Dataset entries:
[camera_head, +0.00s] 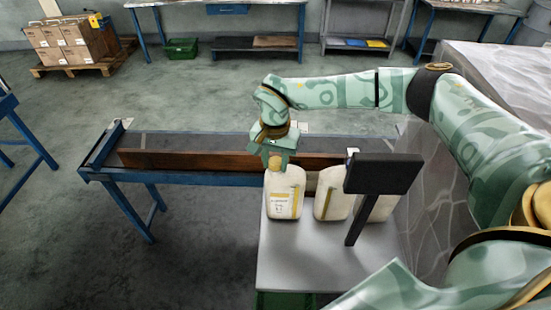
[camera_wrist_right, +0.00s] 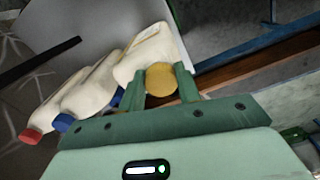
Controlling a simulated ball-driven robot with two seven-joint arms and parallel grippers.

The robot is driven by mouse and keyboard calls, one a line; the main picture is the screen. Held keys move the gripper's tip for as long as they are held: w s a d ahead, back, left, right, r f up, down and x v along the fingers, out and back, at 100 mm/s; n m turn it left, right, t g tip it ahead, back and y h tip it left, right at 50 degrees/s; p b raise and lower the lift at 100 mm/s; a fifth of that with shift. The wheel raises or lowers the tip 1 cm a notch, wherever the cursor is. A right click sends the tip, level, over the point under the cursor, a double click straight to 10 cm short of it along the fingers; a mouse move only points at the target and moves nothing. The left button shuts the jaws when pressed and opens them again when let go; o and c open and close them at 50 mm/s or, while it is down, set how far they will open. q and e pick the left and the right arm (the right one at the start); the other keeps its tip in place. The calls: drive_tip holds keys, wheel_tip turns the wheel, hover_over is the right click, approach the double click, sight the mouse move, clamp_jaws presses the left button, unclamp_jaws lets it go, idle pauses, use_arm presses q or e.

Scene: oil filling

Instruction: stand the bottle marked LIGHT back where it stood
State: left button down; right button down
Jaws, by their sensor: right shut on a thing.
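A cream bottle (camera_head: 285,192) with a yellow cap and a yellow-striped label is at the left end of a row of similar bottles. The label print is too small to read, so I cannot tell whether it says LIGHT. My right gripper (camera_head: 275,158) is shut on the yellow cap from above. In the right wrist view the cap (camera_wrist_right: 161,79) sits between the fingers of the gripper (camera_wrist_right: 159,86), with the bottle body (camera_wrist_right: 150,50) beyond. The bottle looks upright at the far left of the pale table (camera_head: 290,262); whether its base touches cannot be told. My left gripper is not in view.
To its right stand a second bottle (camera_head: 331,195) and a third, partly behind a black panel on a post (camera_head: 383,174). Their caps show blue (camera_wrist_right: 62,122) and red (camera_wrist_right: 30,136) in the wrist view. A blue-framed conveyor (camera_head: 190,172) with a brown rail lies behind.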

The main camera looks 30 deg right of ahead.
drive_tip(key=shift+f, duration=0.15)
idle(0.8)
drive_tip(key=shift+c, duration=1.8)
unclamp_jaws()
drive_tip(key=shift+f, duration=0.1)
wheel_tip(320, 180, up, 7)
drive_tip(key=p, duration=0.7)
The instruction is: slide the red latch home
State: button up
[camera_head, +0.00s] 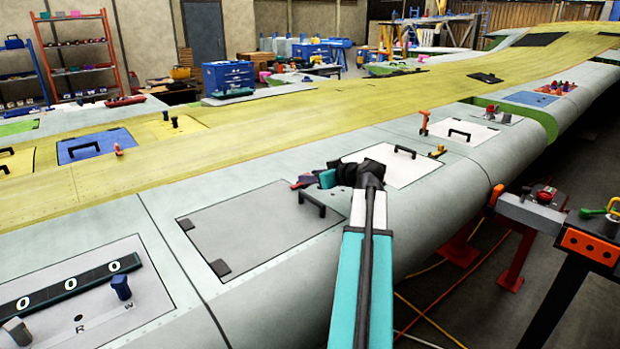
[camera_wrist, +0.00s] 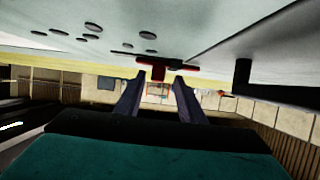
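The red latch (camera_wrist: 158,70) shows in the wrist view as a short red bar with a small knob, on the grey wing skin just beyond my fingertips. My gripper (camera_wrist: 158,82) is open there, with two dark fingers apart and background visible between them. The knob lines up with the gap; I cannot tell whether a finger touches it. In the head view my gripper (camera_head: 305,181) is low over the wing, pointing left, beside the grey hatch panel (camera_head: 250,235). A little red shows at its fingertips, mostly hidden by the fingers.
A black handle (camera_head: 312,204) stands up from the hatch panel close to my gripper. A white panel (camera_head: 395,168) with a handle lies behind my wrist. An orange lever (camera_head: 424,122) stands farther back. Small round holes (camera_wrist: 90,28) mark the skin in the wrist view.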

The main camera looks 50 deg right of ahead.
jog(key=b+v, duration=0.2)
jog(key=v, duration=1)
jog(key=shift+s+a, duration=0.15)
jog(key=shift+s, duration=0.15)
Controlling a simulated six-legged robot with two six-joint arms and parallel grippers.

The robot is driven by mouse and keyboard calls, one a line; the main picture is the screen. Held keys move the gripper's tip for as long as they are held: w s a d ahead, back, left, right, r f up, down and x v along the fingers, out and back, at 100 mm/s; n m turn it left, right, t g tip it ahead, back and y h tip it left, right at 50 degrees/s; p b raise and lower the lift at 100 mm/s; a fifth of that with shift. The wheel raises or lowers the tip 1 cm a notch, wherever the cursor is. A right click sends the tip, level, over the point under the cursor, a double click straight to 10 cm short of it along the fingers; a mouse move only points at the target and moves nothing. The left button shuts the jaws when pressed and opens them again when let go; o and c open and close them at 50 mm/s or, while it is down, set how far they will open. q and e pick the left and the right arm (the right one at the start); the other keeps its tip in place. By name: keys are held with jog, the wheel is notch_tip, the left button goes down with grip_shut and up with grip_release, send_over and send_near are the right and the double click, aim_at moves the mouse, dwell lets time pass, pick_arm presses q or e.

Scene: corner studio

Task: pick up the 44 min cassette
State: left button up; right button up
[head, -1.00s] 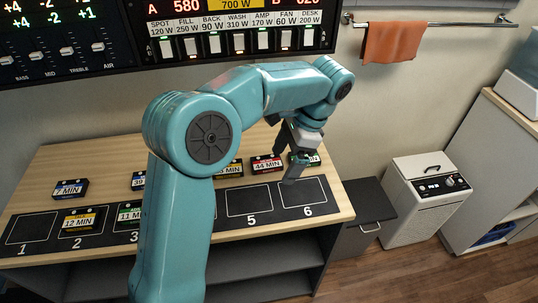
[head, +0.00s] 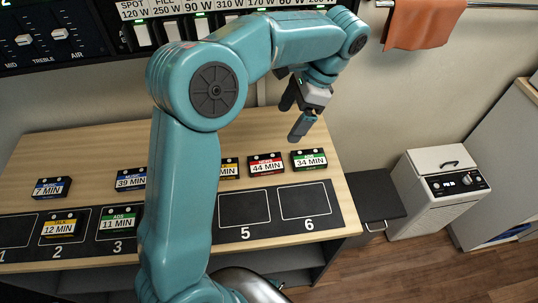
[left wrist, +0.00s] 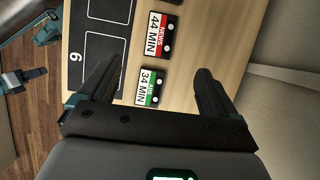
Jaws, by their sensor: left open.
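The 44 min cassette (head: 266,165), black with a red and white label marked NEWS, lies on the wooden table behind slot 5. In the left wrist view the 44 min cassette (left wrist: 160,35) lies beyond the fingertips. The green-labelled 34 min cassette (head: 310,160) lies just to its right; in the left wrist view the 34 min cassette (left wrist: 149,87) shows between the fingers. My left gripper (head: 293,122) is open and empty, raised above the table over the back right cassettes. It also shows in the left wrist view (left wrist: 157,80). My right gripper is not in view.
A black mat with numbered slots runs along the table front; slot 5 (head: 244,207) and slot 6 (head: 304,201) are empty. The 12 min (head: 59,227) and 11 min (head: 118,222) cassettes lie in slots 2 and 3. Others lie behind. A white appliance (head: 440,190) stands right.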

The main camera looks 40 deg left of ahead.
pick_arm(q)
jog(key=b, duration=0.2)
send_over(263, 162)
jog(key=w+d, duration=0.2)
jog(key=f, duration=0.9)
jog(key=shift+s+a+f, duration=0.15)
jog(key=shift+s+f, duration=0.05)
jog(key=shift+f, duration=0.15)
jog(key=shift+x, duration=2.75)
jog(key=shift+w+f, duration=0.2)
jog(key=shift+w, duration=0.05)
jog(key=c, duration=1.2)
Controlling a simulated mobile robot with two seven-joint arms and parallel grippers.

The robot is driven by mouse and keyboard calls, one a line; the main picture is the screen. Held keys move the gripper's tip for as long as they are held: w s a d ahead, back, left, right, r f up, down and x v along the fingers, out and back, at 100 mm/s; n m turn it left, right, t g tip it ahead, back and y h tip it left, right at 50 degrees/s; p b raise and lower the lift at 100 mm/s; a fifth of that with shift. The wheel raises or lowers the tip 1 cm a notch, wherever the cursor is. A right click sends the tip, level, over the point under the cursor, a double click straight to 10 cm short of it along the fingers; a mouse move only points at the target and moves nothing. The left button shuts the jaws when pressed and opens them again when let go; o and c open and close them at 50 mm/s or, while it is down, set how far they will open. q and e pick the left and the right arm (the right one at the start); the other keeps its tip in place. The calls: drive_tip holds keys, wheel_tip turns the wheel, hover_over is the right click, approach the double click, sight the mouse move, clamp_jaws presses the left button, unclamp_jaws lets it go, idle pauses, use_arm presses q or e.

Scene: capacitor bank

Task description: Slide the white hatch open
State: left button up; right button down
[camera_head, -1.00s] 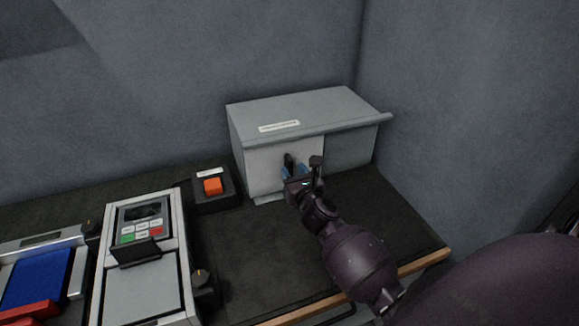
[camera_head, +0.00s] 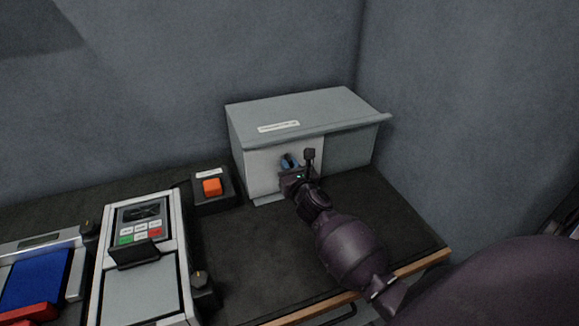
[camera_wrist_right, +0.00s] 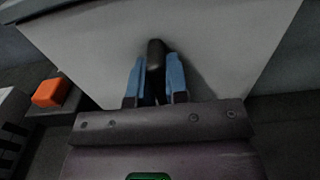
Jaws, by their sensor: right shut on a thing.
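The white hatch (camera_head: 262,170) is a flat panel covering the left part of the front of a grey metal box (camera_head: 310,108). The front to its right is a grey surface (camera_head: 349,151). My right gripper (camera_head: 288,163) is at the hatch, and its blue fingers are shut on the hatch's black handle. In the right wrist view the handle (camera_wrist_right: 156,62) stands upright between the two blue fingers (camera_wrist_right: 156,85), with the white hatch (camera_wrist_right: 215,40) behind it. My arm hides part of the hatch's lower edge in the head view. My left gripper is not in view.
An orange button (camera_head: 212,187) on a black base stands left of the box; it also shows in the wrist view (camera_wrist_right: 50,92). A keypad unit (camera_head: 140,225) and a blue panel (camera_head: 38,278) are farther left. The dark table is clear in front of the box.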

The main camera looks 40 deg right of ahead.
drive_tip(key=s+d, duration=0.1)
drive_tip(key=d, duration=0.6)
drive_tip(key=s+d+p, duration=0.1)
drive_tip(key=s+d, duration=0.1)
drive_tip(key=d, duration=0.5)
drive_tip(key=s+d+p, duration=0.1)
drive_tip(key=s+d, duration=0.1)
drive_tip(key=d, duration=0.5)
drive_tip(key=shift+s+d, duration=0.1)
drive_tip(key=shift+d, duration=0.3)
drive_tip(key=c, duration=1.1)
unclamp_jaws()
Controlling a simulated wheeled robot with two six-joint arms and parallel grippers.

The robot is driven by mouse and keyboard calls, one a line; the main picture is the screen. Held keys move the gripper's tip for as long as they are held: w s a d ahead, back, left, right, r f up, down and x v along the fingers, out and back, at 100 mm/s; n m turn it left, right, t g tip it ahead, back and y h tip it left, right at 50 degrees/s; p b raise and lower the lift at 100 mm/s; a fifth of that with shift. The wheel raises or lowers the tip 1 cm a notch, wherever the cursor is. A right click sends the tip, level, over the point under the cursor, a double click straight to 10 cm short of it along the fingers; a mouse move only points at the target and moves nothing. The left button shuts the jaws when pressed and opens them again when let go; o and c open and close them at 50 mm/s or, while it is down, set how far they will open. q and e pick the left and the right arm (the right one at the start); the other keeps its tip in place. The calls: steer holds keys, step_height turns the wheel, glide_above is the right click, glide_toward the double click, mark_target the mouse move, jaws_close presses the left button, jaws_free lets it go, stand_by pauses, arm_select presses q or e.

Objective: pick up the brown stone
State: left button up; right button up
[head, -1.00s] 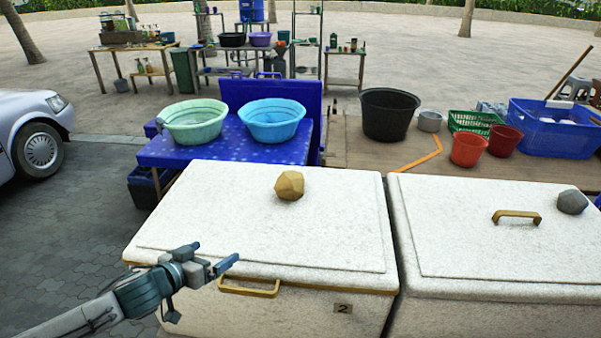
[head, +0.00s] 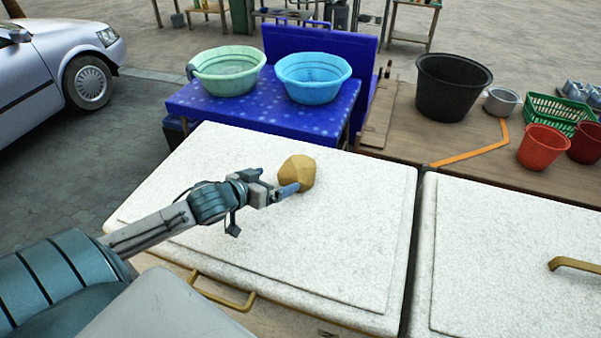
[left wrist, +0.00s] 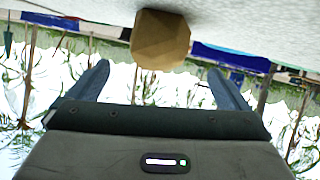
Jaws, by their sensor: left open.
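The brown stone (head: 300,171) is a faceted tan lump resting on the white speckled lid of the left chest. My left gripper (head: 272,184) is just left of the stone in the head view, with a fingertip overlapping the stone's lower left edge. In the left wrist view the picture is upside down. There the stone (left wrist: 160,40) lies ahead of and between the two spread fingers (left wrist: 165,82), with nothing held. I cannot tell whether a finger touches the stone. My right gripper is out of view.
The white chest lid (head: 330,255) is otherwise clear. A brass handle (head: 222,291) is on its front. A second chest (head: 490,230) stands to the right. Behind are a green basin (head: 228,72), a blue basin (head: 312,78), a black tub (head: 452,88) and red pots (head: 543,148).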

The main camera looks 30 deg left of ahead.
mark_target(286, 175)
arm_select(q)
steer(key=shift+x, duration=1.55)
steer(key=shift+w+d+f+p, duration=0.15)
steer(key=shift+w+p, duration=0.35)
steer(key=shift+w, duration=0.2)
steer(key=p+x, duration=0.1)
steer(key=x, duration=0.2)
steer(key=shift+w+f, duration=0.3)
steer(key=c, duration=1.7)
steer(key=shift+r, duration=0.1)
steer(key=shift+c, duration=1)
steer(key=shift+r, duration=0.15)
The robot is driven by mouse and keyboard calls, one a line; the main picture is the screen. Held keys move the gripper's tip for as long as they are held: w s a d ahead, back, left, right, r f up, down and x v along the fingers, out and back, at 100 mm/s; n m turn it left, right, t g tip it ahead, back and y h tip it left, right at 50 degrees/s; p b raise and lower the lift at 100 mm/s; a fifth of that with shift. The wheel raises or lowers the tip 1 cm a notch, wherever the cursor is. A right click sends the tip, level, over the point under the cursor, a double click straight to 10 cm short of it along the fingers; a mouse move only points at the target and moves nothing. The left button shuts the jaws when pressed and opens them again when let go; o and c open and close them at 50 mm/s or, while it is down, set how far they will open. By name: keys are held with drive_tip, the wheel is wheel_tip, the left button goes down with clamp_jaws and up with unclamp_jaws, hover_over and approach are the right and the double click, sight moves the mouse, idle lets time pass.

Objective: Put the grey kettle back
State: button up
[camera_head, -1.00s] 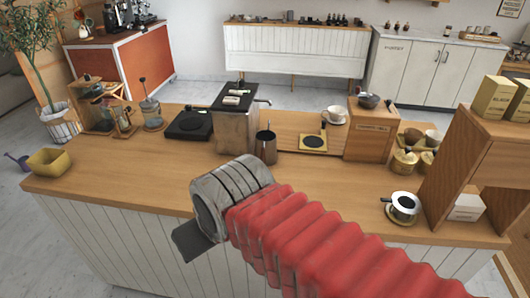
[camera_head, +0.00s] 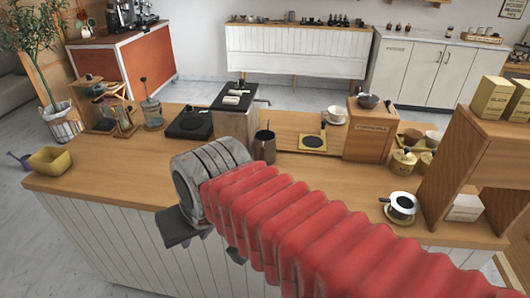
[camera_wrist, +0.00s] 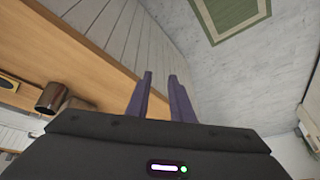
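I cannot pick out a clearly grey kettle with a spout in either view. The nearest match is a dark metal jug (camera_head: 265,146) standing upright on the counter, right of the steel machine; what looks like the same jug shows at the left of the wrist view (camera_wrist: 51,97). My gripper (camera_head: 208,244) hangs at the counter's front side, nearer to me than the jug and apart from it, partly hidden by my arm. In the wrist view its two purple fingers (camera_wrist: 160,80) stand apart with nothing between them.
The wooden counter (camera_head: 110,183) has free room at its left front. A yellow bin (camera_head: 50,161) stands at its left end. A black scale (camera_head: 190,125), a steel machine (camera_head: 236,125), a wooden box (camera_head: 368,136) and a white pot (camera_head: 402,207) stand on it. A shelf (camera_head: 470,160) blocks the right.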

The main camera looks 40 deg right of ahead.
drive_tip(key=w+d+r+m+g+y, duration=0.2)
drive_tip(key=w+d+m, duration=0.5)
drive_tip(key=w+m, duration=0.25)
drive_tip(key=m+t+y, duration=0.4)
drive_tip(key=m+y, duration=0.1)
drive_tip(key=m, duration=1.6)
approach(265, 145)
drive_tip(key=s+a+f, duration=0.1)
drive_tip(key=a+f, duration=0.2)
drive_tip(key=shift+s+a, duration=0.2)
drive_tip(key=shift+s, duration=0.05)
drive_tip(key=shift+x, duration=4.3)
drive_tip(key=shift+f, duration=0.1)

Directions: Filter the entries above down to the lines containing the word "joint".

Result of the exercise:
Controlling a simulated ball-driven robot with two seven-joint arms and parallel grippers.
Controlling a simulated six-legged robot with two six-joint arms and parallel grippers.
Controlling a simulated mobile robot with two seven-joint arms and parallel grippers.
Controlling a simulated wheeled robot with two six-joint arms and parallel grippers.

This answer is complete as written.